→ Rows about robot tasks
# # # #

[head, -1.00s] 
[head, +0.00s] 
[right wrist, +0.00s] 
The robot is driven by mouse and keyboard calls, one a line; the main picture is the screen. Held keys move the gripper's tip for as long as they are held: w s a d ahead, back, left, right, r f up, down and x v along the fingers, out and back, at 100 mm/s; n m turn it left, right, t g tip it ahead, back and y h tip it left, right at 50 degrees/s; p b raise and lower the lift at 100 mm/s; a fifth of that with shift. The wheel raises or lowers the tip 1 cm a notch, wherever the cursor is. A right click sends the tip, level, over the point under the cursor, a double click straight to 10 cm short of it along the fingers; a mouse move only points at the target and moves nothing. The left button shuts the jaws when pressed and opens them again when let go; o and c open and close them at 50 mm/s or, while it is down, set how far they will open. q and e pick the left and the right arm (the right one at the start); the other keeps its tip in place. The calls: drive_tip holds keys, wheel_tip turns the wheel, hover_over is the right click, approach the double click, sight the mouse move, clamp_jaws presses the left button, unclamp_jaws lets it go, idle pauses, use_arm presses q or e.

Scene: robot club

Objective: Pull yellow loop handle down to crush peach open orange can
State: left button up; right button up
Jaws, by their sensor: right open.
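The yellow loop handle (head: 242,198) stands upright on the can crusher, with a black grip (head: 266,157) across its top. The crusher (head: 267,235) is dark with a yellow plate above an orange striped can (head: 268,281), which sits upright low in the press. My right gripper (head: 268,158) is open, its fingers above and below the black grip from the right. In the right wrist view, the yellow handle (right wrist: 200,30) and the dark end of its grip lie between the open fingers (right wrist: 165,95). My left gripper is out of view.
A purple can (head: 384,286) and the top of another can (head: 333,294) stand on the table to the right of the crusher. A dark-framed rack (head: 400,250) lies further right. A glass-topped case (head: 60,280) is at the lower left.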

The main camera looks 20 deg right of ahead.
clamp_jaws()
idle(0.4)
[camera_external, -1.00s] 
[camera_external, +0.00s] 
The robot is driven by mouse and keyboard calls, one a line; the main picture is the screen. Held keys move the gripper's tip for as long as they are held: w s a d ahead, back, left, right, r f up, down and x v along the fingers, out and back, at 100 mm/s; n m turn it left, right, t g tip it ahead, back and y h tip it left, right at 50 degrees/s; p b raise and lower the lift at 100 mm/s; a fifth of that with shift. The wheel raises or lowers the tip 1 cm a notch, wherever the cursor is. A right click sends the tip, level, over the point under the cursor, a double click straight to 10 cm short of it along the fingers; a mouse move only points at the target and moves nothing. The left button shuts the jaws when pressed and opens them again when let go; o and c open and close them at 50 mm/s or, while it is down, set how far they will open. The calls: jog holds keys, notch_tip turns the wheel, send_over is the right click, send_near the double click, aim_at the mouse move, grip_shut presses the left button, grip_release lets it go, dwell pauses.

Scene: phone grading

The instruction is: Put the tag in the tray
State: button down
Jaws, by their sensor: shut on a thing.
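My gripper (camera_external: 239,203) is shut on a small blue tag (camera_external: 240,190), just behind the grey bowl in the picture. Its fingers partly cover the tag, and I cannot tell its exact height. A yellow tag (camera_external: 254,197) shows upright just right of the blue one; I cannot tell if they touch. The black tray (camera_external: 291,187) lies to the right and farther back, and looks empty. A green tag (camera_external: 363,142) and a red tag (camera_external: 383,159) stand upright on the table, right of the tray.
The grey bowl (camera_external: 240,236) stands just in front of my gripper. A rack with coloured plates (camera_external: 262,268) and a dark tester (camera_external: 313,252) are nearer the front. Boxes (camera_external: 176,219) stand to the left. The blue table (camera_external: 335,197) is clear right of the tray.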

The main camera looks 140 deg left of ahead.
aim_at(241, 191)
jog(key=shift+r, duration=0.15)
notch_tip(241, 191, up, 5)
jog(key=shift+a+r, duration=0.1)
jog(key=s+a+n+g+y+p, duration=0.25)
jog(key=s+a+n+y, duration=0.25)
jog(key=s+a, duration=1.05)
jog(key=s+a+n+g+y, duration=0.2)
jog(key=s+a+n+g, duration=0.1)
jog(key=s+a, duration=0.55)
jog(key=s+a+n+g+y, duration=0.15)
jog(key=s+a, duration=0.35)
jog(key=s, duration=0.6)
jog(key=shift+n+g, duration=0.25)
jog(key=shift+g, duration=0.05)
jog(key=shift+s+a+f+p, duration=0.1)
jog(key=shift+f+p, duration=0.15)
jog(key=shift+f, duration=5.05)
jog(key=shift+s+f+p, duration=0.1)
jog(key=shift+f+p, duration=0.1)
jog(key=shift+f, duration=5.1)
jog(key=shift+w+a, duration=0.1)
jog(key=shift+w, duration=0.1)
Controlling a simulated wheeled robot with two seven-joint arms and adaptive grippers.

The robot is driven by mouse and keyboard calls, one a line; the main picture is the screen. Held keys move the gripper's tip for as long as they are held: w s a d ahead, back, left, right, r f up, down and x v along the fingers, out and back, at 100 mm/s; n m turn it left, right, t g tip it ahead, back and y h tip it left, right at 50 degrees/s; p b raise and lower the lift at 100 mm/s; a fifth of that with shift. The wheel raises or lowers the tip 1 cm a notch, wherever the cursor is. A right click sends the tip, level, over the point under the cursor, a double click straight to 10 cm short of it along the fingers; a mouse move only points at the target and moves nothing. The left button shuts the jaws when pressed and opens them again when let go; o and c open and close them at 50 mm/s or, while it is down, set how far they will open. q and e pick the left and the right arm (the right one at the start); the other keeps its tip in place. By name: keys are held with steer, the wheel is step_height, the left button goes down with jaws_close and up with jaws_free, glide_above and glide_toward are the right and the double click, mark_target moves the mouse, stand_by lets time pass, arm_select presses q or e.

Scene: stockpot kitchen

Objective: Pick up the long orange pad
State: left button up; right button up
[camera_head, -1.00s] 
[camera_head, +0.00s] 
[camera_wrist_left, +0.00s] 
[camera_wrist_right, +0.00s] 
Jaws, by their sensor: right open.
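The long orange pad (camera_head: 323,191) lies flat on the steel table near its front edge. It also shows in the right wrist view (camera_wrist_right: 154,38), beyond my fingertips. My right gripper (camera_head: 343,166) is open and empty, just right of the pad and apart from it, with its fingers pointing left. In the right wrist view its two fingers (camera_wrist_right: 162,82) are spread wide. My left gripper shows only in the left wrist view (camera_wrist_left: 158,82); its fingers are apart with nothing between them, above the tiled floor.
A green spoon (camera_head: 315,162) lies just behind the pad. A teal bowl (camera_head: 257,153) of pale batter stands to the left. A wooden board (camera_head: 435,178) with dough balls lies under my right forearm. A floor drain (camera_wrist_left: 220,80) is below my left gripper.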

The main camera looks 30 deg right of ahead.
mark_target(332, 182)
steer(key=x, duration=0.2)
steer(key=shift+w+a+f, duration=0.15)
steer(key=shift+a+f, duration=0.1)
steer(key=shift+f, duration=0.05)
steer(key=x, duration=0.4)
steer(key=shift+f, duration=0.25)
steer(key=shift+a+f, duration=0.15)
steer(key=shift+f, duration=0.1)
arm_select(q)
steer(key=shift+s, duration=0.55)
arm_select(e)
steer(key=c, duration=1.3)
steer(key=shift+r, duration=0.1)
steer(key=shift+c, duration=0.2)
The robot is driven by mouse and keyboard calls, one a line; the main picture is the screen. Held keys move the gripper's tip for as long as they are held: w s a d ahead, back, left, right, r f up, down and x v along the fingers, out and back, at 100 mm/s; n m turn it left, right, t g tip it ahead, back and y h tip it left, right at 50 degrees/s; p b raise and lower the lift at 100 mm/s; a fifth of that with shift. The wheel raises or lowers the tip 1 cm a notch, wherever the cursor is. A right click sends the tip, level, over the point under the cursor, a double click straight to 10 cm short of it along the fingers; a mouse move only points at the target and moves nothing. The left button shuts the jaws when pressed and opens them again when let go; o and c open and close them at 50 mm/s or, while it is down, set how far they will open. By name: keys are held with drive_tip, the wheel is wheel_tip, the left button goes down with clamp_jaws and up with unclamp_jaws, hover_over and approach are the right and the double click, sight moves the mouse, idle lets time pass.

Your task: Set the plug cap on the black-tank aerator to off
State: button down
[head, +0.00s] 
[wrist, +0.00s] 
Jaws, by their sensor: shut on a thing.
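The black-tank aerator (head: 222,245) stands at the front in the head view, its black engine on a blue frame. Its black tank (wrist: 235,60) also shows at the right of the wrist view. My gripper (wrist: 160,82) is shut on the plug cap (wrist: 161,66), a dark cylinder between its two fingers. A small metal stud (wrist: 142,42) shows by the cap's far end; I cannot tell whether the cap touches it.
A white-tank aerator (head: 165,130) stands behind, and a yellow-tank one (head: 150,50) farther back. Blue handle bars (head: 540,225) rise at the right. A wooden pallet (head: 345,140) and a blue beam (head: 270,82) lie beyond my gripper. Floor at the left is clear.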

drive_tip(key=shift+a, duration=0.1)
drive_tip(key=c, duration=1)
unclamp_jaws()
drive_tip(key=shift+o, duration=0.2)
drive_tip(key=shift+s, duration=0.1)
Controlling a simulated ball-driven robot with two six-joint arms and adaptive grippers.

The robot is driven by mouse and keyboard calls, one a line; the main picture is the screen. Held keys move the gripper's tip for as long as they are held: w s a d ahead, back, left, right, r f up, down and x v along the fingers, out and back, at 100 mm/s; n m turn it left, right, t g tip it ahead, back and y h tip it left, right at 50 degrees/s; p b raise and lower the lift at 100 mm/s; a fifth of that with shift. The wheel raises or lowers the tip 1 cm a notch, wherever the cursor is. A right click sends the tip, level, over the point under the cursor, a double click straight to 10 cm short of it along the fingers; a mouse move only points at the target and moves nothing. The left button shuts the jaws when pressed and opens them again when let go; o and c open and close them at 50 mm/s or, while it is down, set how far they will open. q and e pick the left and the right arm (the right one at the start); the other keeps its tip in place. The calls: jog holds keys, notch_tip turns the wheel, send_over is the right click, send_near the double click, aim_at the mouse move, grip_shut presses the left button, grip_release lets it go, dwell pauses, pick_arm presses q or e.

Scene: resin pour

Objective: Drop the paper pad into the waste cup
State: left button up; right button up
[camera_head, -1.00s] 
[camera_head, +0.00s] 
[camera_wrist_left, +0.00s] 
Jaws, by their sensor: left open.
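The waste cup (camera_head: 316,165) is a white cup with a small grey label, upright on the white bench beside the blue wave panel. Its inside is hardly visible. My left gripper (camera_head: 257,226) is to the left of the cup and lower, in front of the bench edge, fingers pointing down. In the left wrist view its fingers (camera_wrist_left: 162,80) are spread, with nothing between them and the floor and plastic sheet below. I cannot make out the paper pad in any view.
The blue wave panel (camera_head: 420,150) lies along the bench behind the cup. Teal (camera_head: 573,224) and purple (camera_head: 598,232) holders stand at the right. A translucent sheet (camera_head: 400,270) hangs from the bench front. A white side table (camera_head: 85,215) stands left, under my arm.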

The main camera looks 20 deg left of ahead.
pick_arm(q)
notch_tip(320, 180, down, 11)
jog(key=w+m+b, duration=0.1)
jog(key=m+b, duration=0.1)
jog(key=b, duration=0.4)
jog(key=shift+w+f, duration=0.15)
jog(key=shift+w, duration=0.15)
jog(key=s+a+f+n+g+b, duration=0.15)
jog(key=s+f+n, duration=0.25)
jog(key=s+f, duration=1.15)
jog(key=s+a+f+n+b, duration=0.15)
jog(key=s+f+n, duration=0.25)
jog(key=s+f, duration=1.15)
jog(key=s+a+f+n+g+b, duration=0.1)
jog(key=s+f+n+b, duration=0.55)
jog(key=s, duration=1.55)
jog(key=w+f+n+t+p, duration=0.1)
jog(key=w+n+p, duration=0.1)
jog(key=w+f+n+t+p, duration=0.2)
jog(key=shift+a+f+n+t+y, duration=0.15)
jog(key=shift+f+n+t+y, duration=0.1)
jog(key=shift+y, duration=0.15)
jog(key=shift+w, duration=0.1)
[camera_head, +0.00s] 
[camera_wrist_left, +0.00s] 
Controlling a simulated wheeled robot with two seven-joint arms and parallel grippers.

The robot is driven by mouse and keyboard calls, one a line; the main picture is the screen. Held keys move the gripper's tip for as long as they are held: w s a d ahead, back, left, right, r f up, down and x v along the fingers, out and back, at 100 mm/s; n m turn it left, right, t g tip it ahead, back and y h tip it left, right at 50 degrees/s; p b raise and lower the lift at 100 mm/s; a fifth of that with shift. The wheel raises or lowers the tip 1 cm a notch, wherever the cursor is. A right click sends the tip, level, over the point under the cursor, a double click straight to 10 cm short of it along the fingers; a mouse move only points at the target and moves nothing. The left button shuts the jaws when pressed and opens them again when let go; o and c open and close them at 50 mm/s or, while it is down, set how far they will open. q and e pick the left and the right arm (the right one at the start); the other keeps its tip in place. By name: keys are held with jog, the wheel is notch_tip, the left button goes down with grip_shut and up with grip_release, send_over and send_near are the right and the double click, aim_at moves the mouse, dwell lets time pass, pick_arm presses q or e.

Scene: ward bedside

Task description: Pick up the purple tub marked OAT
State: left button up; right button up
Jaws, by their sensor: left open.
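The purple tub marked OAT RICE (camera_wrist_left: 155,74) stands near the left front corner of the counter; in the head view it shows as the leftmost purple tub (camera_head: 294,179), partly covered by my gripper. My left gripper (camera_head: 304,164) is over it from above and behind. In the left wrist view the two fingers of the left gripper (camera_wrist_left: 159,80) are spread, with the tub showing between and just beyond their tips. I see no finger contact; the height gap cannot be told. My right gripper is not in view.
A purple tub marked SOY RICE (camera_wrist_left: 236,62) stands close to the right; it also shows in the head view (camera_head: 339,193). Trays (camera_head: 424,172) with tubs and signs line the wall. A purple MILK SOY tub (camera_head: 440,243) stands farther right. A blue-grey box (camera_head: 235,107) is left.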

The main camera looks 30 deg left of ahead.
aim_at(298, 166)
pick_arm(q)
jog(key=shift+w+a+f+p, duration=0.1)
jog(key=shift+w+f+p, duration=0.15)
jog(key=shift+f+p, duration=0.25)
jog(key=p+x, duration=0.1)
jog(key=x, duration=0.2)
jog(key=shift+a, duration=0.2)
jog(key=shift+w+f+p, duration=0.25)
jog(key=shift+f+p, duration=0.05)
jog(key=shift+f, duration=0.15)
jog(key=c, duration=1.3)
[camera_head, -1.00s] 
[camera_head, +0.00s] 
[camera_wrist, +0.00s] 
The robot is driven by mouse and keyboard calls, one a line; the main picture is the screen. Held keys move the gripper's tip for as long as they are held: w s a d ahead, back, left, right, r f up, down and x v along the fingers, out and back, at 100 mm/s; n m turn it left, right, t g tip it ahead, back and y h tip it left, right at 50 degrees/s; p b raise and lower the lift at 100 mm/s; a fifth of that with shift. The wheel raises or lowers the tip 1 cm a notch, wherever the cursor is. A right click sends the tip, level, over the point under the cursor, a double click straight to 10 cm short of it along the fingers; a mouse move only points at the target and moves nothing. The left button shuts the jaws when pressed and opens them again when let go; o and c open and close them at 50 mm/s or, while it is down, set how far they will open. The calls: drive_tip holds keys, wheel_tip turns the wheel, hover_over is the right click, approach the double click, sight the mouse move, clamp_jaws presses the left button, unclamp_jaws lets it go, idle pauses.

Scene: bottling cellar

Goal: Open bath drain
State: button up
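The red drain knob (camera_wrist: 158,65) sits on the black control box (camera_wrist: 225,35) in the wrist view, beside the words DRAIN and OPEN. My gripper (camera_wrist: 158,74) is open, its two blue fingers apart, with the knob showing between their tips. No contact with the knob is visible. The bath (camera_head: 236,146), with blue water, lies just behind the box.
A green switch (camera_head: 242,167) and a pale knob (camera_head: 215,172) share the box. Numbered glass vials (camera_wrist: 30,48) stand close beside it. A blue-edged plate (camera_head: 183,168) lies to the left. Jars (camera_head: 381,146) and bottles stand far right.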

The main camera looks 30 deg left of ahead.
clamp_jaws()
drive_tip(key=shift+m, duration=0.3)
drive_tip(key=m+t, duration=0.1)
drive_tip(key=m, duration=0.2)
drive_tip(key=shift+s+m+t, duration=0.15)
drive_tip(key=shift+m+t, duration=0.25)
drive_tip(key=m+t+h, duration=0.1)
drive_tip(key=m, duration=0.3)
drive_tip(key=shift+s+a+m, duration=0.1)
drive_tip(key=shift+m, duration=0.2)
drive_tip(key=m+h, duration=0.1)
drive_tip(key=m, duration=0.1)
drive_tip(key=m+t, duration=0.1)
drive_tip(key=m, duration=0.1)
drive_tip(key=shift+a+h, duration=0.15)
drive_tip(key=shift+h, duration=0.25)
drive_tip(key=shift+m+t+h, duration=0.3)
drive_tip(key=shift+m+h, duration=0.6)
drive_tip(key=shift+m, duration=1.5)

# # # #

→ GIVEN TASK
Find every line above that contains the word "Scene", and return each one.

→ TASK SOLUTION
Scene: robot club
Scene: phone grading
Scene: stockpot kitchen
Scene: resin pour
Scene: ward bedside
Scene: bottling cellar

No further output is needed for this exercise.